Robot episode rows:
********
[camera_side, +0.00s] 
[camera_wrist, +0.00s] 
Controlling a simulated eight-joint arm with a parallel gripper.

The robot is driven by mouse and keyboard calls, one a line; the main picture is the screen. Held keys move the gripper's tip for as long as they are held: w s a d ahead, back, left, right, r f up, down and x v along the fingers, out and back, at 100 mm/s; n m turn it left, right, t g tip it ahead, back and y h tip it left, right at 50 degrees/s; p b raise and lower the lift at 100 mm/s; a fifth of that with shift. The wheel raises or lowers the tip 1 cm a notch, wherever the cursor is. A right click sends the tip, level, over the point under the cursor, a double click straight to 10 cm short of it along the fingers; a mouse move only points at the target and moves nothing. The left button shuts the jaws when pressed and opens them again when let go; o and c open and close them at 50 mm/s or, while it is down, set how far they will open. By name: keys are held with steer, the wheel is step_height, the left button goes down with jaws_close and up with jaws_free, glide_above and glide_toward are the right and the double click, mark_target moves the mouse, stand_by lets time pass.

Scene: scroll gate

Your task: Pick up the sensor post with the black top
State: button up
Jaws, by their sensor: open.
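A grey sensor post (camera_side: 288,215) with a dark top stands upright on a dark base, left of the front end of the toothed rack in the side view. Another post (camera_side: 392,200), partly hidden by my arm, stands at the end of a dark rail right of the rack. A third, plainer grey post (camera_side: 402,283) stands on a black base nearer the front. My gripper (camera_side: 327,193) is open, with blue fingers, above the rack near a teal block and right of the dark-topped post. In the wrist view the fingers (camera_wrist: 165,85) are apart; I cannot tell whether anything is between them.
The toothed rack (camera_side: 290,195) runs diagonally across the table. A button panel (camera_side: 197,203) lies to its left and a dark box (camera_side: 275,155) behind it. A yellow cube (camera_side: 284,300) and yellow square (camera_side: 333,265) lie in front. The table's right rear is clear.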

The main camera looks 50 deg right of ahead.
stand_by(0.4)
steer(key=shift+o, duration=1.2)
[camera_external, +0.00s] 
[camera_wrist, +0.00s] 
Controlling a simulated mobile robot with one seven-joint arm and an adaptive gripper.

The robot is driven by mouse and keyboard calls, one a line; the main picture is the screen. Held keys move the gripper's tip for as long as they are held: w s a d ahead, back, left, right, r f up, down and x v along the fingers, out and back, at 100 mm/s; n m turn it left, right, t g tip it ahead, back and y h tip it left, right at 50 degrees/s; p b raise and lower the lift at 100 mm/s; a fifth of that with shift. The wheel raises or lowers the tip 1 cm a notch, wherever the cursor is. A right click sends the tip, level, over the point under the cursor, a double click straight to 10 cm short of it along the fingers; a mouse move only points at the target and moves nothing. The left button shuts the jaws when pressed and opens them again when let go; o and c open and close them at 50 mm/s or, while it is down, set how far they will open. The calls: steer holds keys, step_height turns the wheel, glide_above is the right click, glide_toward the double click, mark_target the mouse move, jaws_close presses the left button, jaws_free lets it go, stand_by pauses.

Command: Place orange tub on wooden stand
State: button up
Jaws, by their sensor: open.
********
▶ **Work to complete**
Quote the records above from their first line through the line containing "Controlling a simulated eight-joint", both ends included.

▶ **Exercise response**
[camera_side, +0.00s] 
[camera_wrist, +0.00s] 
Controlling a simulated eight-joint arm with a parallel gripper.

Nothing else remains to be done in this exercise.